Labour’s influence on the Calman Commission appeared to be weakening today following calls from Scottish Lib Dem leader Tavish Scott for even more powers to be handed to Holyrood than previously recommended by the commission.
Mr Scott also sought the support of the SNP as he called for the nationalists to take part in the forthcoming talks on those new powers to be chaired by the latest Secretary of State for Scotland Michael Moore; the Lib Dem MP who replaced Danny Alexander in the role.
The marginalisation of Scottish Labour comes in the aftermath of the UK general election loss that saw the Conservatives and Liberal Democrats form an alliance at Westminster.
Labour, under Iain Gray, are currently floundering directionless and friendless as the other parties re-evaluate the ever changing body politic and begin their manoeuvring as each seeks to position themselves in readiness for next years Holyrood election. Labour on the other hand appear more intent on alienating everyone – unwise given the nature of the Scottish parliament where cooperation is essential.
The moves by the Lib Dem’s Scottish leader may be an attempt at placating Scottish voters who are sure to take a dim view of his party’s ‘unholy’ alliance with the Tories. It will also allow Scottish Lib Dems to contrast their support for major constitutional change, ‘Calman plus’, with the reticence of Labour who refused to implement any power transfers whilst in office, despite cross party support in Scotland.
Should the SNP agree to take part in talks they will almost certainly insist that full fiscal autonomy be considered.

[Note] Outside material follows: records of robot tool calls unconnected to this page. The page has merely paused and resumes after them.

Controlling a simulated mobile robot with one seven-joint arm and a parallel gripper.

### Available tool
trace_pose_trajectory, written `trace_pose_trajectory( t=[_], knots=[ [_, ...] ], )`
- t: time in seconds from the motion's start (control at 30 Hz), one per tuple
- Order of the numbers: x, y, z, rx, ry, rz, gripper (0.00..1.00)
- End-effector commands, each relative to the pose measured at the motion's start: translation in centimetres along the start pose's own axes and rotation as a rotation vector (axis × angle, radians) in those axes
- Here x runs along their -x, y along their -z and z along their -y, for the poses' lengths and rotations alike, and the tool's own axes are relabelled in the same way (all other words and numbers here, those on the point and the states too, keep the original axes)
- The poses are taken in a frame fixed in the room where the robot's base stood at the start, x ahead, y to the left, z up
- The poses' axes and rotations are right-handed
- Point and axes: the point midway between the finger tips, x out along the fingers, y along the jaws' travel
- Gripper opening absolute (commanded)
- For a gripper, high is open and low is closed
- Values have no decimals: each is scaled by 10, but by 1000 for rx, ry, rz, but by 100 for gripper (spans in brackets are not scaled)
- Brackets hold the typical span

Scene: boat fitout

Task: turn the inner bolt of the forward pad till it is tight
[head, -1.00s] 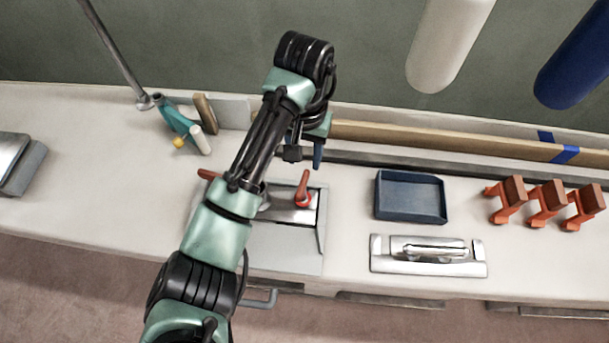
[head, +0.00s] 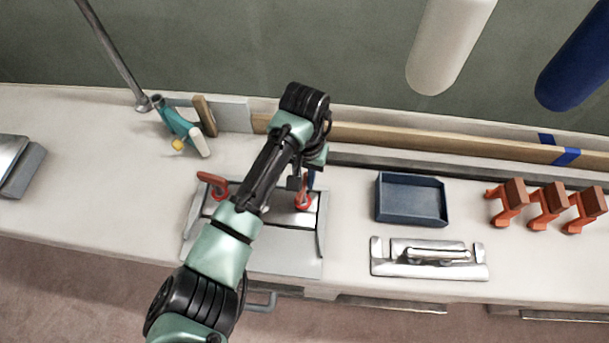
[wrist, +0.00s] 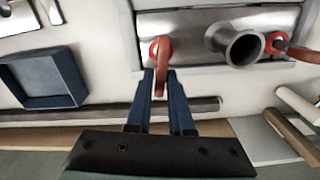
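A silver deck pad (head: 290,214) on the bench carries two red bolts with lever handles, and the wrist view shows a flared metal tube (wrist: 236,45) between them. My gripper (head: 306,182) is at the right-hand bolt (head: 304,203), which is at the left of the pad in the wrist view (wrist: 162,48). Its blue fingers (wrist: 161,78) stand either side of the orange handle, with a narrow gap visible, so they look open. The left-hand bolt (head: 213,187) is clear of the gripper. No label shows which bolt is inner.
A dark blue tray (head: 410,198), a silver handled plate (head: 430,258) and several orange clamps (head: 545,203) lie right of the pad. A teal tool (head: 180,126) lies behind left. A wooden batten (head: 430,142) runs along the wall behind my gripper.

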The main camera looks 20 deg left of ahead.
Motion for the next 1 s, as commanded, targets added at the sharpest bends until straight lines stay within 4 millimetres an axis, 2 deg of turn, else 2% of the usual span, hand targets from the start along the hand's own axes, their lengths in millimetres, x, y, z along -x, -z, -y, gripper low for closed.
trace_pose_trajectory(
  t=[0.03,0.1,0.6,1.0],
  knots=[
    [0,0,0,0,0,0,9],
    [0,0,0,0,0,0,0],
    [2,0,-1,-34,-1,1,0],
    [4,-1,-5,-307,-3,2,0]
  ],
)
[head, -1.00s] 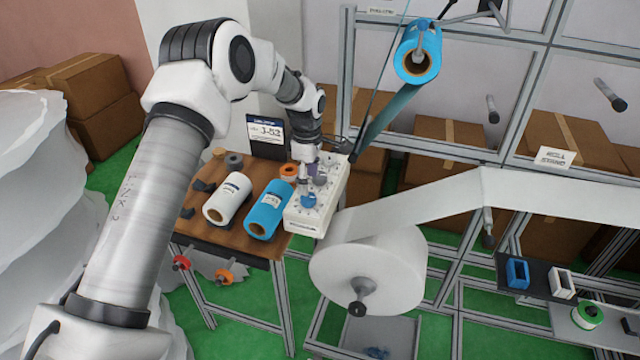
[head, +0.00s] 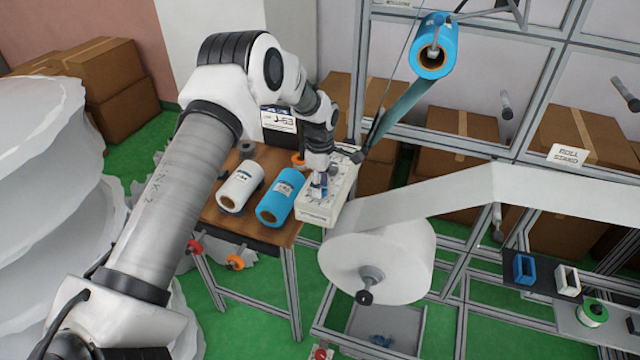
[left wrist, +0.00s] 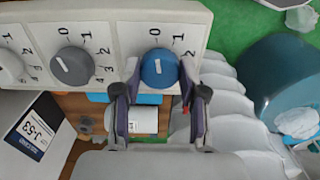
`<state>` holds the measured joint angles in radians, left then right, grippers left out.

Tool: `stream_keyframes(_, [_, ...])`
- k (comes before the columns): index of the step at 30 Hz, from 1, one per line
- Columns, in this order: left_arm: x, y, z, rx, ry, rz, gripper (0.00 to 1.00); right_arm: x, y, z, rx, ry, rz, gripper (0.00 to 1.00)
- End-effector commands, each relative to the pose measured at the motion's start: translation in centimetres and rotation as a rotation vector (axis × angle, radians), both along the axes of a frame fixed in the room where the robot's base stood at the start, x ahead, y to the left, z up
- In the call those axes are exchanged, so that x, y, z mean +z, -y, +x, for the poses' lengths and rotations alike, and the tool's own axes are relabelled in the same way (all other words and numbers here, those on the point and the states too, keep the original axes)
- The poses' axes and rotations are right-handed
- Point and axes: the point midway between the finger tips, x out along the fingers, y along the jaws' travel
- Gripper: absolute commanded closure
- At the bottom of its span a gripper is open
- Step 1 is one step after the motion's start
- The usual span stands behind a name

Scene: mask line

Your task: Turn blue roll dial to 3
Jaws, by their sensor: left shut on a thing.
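The white control box (head: 322,213) sits at the right end of the wooden table, with a row of dials on its face. In the head view, my left gripper (head: 319,180) covers most of the dial. My right gripper is not in view.
A grey dial (left wrist: 71,66) is beside the blue one. A white roll (head: 240,187) and a blue roll (head: 280,197) lie on the table (head: 222,222) left of the box. A large white roll (head: 375,262) hangs close in front. A sign (head: 279,120) stands behind.

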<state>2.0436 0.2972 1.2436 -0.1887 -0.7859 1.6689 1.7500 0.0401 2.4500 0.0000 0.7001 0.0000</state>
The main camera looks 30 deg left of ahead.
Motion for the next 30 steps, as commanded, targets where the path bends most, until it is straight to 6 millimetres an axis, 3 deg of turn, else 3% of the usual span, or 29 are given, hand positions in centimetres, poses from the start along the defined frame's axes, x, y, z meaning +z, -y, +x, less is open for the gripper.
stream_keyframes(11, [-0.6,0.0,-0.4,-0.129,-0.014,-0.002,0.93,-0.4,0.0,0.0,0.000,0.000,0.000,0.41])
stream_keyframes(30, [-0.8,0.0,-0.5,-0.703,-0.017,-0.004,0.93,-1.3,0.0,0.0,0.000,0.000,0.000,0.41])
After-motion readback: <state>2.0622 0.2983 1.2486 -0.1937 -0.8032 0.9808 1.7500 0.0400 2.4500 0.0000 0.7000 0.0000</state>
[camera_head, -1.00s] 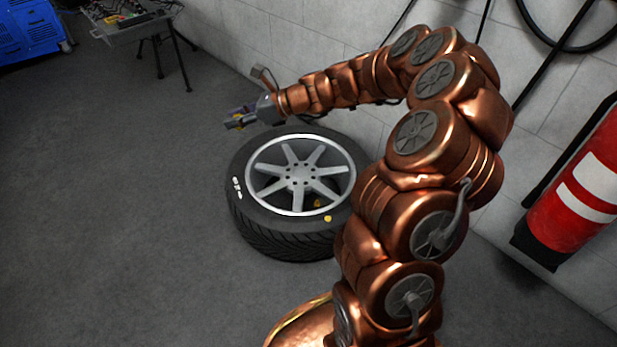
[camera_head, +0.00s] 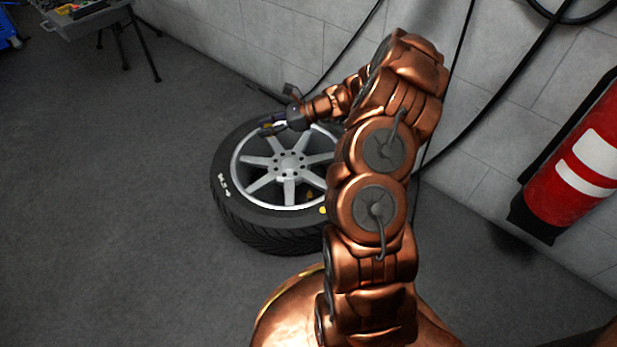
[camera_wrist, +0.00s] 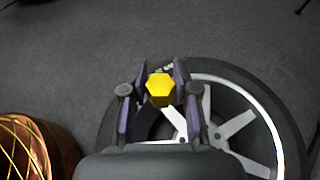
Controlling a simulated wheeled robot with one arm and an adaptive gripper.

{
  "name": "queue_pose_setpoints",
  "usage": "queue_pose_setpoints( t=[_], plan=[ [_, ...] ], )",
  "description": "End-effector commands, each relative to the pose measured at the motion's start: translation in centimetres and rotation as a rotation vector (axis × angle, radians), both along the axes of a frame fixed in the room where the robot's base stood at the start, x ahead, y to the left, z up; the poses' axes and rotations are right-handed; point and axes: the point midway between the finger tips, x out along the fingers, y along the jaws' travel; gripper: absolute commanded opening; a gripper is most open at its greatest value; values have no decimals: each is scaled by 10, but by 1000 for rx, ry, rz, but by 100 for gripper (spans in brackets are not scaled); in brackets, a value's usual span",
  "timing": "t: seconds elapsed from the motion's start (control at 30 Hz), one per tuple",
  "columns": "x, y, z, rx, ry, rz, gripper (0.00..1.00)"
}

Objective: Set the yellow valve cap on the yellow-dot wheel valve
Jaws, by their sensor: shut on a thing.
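My gripper (camera_head: 270,125) is above the far left part of the wheel (camera_head: 270,215), which lies flat on the floor. In the wrist view my gripper (camera_wrist: 158,100) is shut on the yellow valve cap (camera_wrist: 160,88), held between the two fingers. The cap shows a hexagonal end towards the camera. A yellow dot (camera_head: 322,210) marks the near right side of the tyre, close to my arm. A small yellowish thing (camera_head: 309,194) shows inside the rim beside the dot; I cannot make out the valve clearly. In the wrist view the wheel (camera_wrist: 235,78) lies below the fingers.
A red fire extinguisher (camera_head: 570,165) hangs at the right by the tiled wall. Dark hoses (camera_head: 447,90) run down the wall behind my arm. A tool tray on legs (camera_head: 85,18) stands at the back left. The floor (camera_head: 100,180) left of the wheel is clear.

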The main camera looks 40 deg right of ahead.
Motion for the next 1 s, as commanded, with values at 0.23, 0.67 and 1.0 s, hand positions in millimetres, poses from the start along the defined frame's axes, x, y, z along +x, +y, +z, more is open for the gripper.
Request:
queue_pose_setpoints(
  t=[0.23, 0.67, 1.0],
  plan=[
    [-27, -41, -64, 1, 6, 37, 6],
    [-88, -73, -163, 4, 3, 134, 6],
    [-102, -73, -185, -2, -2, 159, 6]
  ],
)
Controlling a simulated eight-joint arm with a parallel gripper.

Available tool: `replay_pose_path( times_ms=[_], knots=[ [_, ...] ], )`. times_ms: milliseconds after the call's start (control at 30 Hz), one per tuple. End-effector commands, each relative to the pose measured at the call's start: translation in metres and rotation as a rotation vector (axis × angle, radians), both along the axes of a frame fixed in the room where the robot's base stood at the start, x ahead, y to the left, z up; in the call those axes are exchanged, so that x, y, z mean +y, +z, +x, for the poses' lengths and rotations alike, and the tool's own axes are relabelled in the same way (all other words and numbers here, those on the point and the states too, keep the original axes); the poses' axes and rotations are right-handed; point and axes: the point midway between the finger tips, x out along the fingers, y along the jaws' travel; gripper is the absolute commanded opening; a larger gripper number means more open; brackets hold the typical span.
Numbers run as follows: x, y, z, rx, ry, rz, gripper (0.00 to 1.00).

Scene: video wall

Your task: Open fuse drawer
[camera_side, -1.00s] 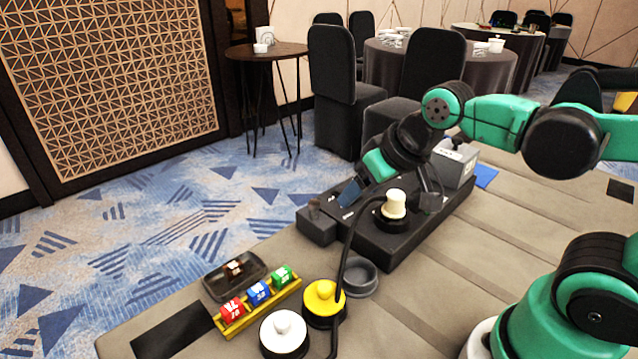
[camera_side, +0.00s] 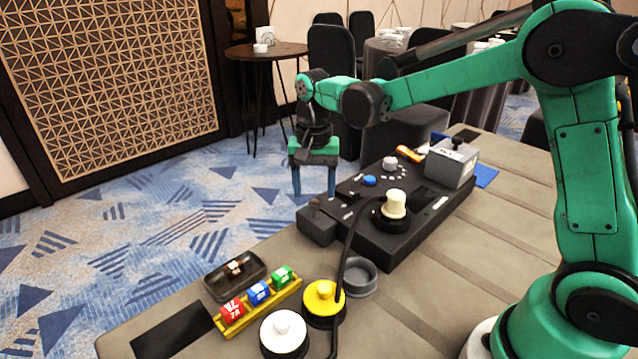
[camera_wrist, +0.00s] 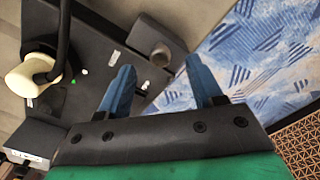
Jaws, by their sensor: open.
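A dark control box (camera_side: 385,245) sits on the table. At its left end a small dark block with a short grey knob, apparently the fuse drawer (camera_side: 317,226), sticks out; it also shows at the top of the wrist view (camera_wrist: 155,38). I cannot tell whether it is shut. My gripper (camera_side: 314,194) points down with its blue fingers apart and empty, seemingly just above and behind this block. In the wrist view my gripper (camera_wrist: 160,68) has the block just beyond its fingertips, with no visible contact.
A cream plug (camera_side: 394,204) with a black cable stands on the box. A blue button (camera_side: 369,180), a dial (camera_side: 390,162) and a grey unit (camera_side: 452,163) are behind. In front are a yellow rack (camera_side: 262,312) of coloured blocks, a dark tray (camera_side: 222,283) and round caps.

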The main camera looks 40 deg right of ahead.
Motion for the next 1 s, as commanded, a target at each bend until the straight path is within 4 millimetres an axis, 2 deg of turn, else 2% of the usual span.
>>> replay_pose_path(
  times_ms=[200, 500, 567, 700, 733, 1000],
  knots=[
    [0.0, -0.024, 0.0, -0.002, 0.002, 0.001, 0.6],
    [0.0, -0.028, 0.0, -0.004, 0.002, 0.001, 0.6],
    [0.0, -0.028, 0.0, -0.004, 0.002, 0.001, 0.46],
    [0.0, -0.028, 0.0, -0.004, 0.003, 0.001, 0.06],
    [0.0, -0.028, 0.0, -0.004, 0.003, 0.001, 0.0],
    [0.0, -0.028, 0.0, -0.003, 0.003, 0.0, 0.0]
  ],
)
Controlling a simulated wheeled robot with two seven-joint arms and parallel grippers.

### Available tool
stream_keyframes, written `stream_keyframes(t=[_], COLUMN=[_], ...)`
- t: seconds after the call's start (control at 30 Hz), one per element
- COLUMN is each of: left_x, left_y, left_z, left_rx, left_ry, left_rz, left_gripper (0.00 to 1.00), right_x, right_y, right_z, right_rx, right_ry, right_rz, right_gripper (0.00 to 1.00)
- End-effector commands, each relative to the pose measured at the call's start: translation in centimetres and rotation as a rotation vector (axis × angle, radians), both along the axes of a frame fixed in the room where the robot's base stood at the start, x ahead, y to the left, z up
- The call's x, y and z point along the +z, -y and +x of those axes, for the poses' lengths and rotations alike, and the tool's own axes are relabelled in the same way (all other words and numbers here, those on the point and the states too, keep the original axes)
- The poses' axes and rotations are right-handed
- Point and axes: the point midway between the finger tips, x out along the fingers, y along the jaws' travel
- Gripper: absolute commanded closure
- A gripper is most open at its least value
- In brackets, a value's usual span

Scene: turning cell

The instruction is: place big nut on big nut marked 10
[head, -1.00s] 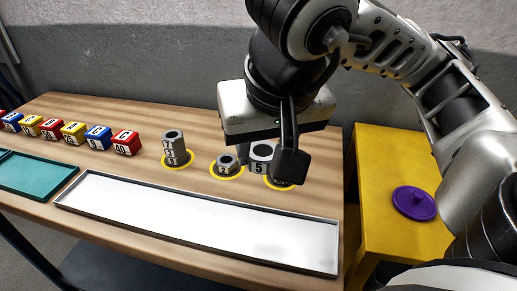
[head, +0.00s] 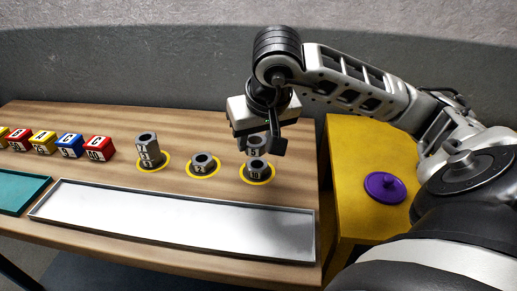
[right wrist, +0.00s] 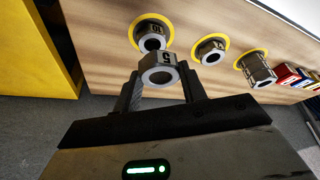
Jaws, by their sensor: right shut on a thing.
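A grey hex nut marked 5 (head: 255,147) is between the fingers of my right gripper (head: 262,148), which is shut on it. The right wrist view shows the held nut (right wrist: 158,72) between both fingertips (right wrist: 160,88). The nut marked 10 (head: 257,171) stands on the bench in a yellow ring at the right. It also shows in the right wrist view (right wrist: 150,36). In the head view the held nut appears just above and behind it; in the wrist view they look apart. The exact height gap cannot be told. My left gripper is not in view.
A low nut (head: 203,163) sits in the middle yellow ring, and a taller nut stack (head: 148,152) in the left one. A white tray (head: 180,222) lies in front. Marked colored blocks (head: 70,145) line the left. A yellow table (head: 345,180) with a purple lid (head: 385,187) is right.

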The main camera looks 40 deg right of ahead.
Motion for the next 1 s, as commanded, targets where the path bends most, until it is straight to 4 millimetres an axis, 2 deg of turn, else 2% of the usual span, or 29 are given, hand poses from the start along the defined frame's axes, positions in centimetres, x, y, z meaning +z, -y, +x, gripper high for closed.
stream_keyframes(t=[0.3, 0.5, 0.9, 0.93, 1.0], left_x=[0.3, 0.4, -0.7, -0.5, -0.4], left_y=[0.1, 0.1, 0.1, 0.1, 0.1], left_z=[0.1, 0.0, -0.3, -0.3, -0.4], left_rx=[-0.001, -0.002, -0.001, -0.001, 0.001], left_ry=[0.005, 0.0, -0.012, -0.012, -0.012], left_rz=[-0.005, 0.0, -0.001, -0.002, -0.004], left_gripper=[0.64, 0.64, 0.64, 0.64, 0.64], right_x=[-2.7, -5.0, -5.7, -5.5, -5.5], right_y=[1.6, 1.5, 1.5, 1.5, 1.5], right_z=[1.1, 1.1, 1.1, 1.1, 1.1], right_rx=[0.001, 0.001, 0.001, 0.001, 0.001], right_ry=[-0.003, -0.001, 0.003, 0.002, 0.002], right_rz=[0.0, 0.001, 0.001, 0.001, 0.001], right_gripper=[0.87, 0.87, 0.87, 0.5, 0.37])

The Calman commission ruled out such a move citing ‘incompatibility with the current Union’ as their reason. However the changing economic realities of the UK and the growing feeling amongst the English electorate that Scotland is somehow ‘subsidised’ may make such a change inevitable.
The calls for full fiscal autonomy have gained momentum recently with respected Scottish business figures Dan MacDonald and Sir Tom Farmer issuing public statements in support of the move. Others who have called for fiscal powers to go beyond that advocated by Calman include former general secretary of the STUC Campbell Christie.
A major disagreement amongst the political parties of Scotland though remains a referendum. The SNP maintain that any constitutional change must be put before the Scottish people in a referendum, where all the options are available, including independence.
It is sometimes not appreciated and rarely reported, but unlike in England where the parliament is sovereign, it is the people who are sovereign in Scotland. Parties, including the SNP, can discuss, debate and agree to whatever changes they wish. However they should implement those changes only with the express approval of the Scottish electorate.